Comic: 7 Techniques Adapted From Cognitive Apprenticeship Theory
The one-page comic below was created as a quick reference for faculty and students at Olin College, complex learning interactions in seemingly chaotic studio/project environments. Cognitive apprenticeship theory provides one of many ways to make sense of the sorts of implicitly taught and culturally engrained deep teaching and learning skills that might otherwise be lost in overwhelming chaos.
The text after the comic is also in the Scribd document description and functions as an accessible image description of the one-page comic.
7 Techniques Adapted From Cognitive Apprenticeship: "Making Thinking Visible" in spontaneous, complex learn... by Mel Chua on Scribd
Header: Cognitive Apprenticeship - 7 techniques for making thinking visible (studio version)
This comic is a one-page visual description of 5 Cognitive Apprenticeship techniques developed in the 80's by Collins, Brown, Newman, and Duguid, plus two additions adapted by the author for adult learners (denoted with an *).
The techniques are:
- scaffolding (faculty directs attention -- a faculty member frames part of a complex problem, asking a student to "please focus your work here first")
- bounding* (student directs attention -- a student frames part of a complex problem, asking a faculty member to "please focus your feedback here first")
- modeling (faculty does, faculty explains -- a faculty member works with a complex problem, explaining what "I am trying to..." do)
- coaching (student does, faculty explains -- a student works with a complex problem while a faculty member coaches them on what "you might try to..." do)
- narrating* (faculty does, student explains -- a faculty member works with a complex problem while a student explains what they think "you are trying to..." do)
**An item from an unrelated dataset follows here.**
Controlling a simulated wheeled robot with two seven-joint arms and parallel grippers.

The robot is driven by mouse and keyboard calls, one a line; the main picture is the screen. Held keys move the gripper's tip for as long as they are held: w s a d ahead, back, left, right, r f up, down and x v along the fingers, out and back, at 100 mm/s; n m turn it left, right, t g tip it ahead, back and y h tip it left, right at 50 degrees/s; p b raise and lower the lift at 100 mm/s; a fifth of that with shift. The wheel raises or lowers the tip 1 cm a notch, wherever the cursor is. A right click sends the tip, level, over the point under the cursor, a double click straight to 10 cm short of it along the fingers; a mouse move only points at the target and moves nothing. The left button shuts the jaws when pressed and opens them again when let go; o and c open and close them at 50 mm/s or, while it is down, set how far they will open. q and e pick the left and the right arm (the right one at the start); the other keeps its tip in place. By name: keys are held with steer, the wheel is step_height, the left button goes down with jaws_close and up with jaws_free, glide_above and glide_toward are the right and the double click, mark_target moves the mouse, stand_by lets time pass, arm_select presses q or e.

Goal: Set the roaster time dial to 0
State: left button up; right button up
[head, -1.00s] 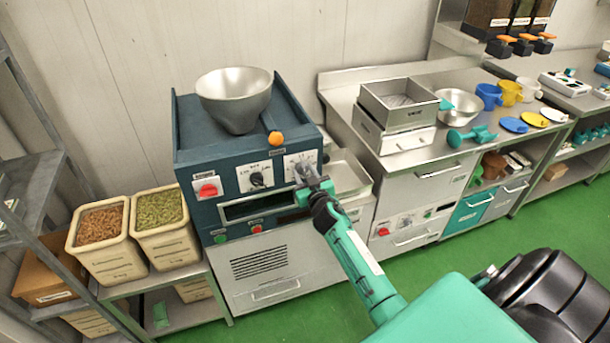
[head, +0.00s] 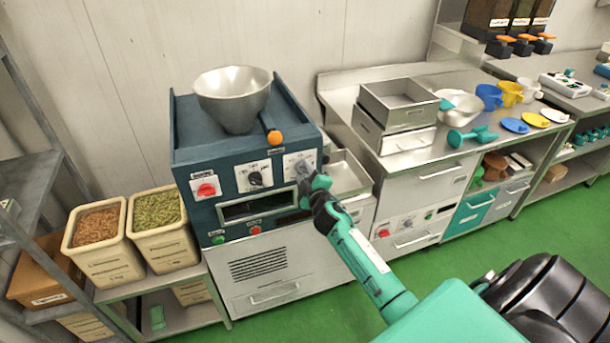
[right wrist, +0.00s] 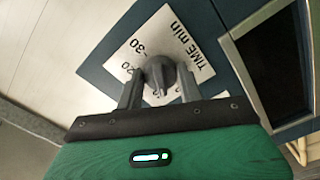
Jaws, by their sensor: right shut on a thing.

- articulating (student does, student explains -- a student works with a complex problem, explaining what "I am trying to..." do)
- reflecting (comparing faculty/expert practice with student/novice practice)
These seven techniques are displayed in a thought bubble being pondered by a cartoon character who has lifted off the top of their head, pointing to the gears turning inside; this is a metaphor for "making thinking visible."
Beside that character are two ways the 7 techniques can be used:
- used to describe spontaneous, complex learning interactions (a faculty and student interacting over a complex problem, their illegible speech bubbles overwritten by a label saying "what is happening here? Bounding.") A note at the bottom says that the technique "switches rapidly every 1-2 sentences."
- used to request spontaneous, complex learning interactions (a faculty and student interacting over a complex problem; the student says "could you please Model this for me?" and the faculty replies "sure!")
The text at bottom left (cut off by the scan): *denotes new code adapted for adult learners. Comic CC-BY-SA Mel Chua 2016.